■ TO DO ■
Below are some entries; can you quote all of them exactly?

[Start of ENTRIES SHOWN]

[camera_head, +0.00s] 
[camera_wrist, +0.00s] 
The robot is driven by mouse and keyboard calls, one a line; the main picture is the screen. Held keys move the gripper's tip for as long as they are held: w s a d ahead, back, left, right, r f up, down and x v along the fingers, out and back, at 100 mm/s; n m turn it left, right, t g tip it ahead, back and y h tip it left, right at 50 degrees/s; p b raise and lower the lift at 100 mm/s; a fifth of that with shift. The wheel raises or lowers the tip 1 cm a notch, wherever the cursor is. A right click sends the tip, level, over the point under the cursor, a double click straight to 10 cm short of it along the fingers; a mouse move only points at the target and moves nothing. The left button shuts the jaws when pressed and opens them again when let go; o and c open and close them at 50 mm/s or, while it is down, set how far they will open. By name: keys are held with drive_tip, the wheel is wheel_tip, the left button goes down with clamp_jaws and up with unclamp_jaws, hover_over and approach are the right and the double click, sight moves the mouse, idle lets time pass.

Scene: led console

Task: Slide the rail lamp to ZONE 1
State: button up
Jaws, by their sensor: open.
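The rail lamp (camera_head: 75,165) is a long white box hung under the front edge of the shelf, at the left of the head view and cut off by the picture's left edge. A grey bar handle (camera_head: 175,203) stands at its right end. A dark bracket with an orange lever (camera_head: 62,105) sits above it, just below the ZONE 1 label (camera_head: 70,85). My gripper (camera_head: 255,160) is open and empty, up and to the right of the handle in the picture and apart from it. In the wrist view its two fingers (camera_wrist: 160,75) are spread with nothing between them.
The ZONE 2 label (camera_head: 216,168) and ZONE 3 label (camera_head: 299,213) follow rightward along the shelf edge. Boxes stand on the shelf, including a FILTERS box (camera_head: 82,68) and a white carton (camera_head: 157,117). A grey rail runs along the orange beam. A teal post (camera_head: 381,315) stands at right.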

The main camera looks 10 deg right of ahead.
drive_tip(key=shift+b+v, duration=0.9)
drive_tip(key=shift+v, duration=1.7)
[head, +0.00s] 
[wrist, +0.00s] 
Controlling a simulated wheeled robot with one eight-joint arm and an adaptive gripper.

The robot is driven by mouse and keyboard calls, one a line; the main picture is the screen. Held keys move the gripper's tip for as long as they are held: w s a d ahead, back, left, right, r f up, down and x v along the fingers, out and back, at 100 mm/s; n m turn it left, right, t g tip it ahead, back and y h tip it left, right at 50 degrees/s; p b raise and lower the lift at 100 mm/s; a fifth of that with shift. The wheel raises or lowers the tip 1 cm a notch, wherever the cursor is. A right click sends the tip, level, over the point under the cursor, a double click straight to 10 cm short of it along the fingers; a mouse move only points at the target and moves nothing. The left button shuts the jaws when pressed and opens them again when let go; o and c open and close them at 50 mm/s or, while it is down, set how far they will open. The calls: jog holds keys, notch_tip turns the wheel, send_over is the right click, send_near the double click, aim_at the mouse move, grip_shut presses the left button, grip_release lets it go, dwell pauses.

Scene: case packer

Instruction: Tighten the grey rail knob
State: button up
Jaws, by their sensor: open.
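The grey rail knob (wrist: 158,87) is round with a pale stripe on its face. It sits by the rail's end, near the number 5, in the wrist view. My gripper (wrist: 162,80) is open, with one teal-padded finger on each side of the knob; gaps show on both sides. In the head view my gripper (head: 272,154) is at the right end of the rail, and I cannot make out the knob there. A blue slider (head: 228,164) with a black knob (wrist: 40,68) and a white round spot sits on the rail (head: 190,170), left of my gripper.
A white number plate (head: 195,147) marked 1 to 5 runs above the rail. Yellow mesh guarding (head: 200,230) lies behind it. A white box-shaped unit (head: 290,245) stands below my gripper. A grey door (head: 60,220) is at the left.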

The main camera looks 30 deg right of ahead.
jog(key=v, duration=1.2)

[End of ENTRIES SHOWN]

■ THE RESPONSE ■
[camera_head, +0.00s] 
[camera_wrist, +0.00s] 
The robot is driven by mouse and keyboard calls, one a line; the main picture is the screen. Held keys move the gripper's tip for as long as they are held: w s a d ahead, back, left, right, r f up, down and x v along the fingers, out and back, at 100 mm/s; n m turn it left, right, t g tip it ahead, back and y h tip it left, right at 50 degrees/s; p b raise and lower the lift at 100 mm/s; a fifth of that with shift. The wheel raises or lowers the tip 1 cm a notch, wherever the cursor is. A right click sends the tip, level, over the point under the cursor, a double click straight to 10 cm short of it along the fingers; a mouse move only points at the target and moves nothing. The left button shuts the jaws when pressed and opens them again when let go; o and c open and close them at 50 mm/s or, while it is down, set how far they will open. By name: keys are held with drive_tip, the wheel is wheel_tip, the left button goes down with clamp_jaws and up with unclamp_jaws, hover_over and approach are the right and the double click, sight moves the mouse, idle lets time pass.

Scene: led console

Task: Slide the rail lamp to ZONE 1
State: button up
Jaws, by their sensor: open.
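The rail lamp (camera_head: 75,165) is a long white box hung under the front edge of the shelf, at the left of the head view and cut off by the picture's left edge. A grey bar handle (camera_head: 175,203) stands at its right end. A dark bracket with an orange lever (camera_head: 62,105) sits above it, just below the ZONE 1 label (camera_head: 70,85). My gripper (camera_head: 255,160) is open and empty, up and to the right of the handle in the picture and apart from it. In the wrist view its two fingers (camera_wrist: 160,75) are spread with nothing between them.
The ZONE 2 label (camera_head: 216,168) and ZONE 3 label (camera_head: 299,213) follow rightward along the shelf edge. Boxes stand on the shelf, including a FILTERS box (camera_head: 82,68) and a white carton (camera_head: 157,117). A grey rail runs along the orange beam. A teal post (camera_head: 381,315) stands at right.

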The main camera looks 10 deg right of ahead.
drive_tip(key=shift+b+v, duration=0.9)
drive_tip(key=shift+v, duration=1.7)
[head, +0.00s] 
[wrist, +0.00s] 
Controlling a simulated wheeled robot with one eight-joint arm and an adaptive gripper.

The robot is driven by mouse and keyboard calls, one a line; the main picture is the screen. Held keys move the gripper's tip for as long as they are held: w s a d ahead, back, left, right, r f up, down and x v along the fingers, out and back, at 100 mm/s; n m turn it left, right, t g tip it ahead, back and y h tip it left, right at 50 degrees/s; p b raise and lower the lift at 100 mm/s; a fifth of that with shift. The wheel raises or lowers the tip 1 cm a notch, wherever the cursor is. A right click sends the tip, level, over the point under the cursor, a double click straight to 10 cm short of it along the fingers; a mouse move only points at the target and moves nothing. The left button shuts the jaws when pressed and opens them again when let go; o and c open and close them at 50 mm/s or, while it is down, set how far they will open. The calls: jog holds keys, notch_tip turns the wheel, send_over is the right click, send_near the double click, aim_at the mouse move, grip_shut presses the left button, grip_release lets it go, dwell pauses.

Scene: case packer

Instruction: Tighten the grey rail knob
State: button up
Jaws, by their sensor: open.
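The grey rail knob (wrist: 158,87) is round with a pale stripe on its face. It sits by the rail's end, near the number 5, in the wrist view. My gripper (wrist: 162,80) is open, with one teal-padded finger on each side of the knob; gaps show on both sides. In the head view my gripper (head: 272,154) is at the right end of the rail, and I cannot make out the knob there. A blue slider (head: 228,164) with a black knob (wrist: 40,68) and a white round spot sits on the rail (head: 190,170), left of my gripper.
A white number plate (head: 195,147) marked 1 to 5 runs above the rail. Yellow mesh guarding (head: 200,230) lies behind it. A white box-shaped unit (head: 290,245) stands below my gripper. A grey door (head: 60,220) is at the left.

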The main camera looks 30 deg right of ahead.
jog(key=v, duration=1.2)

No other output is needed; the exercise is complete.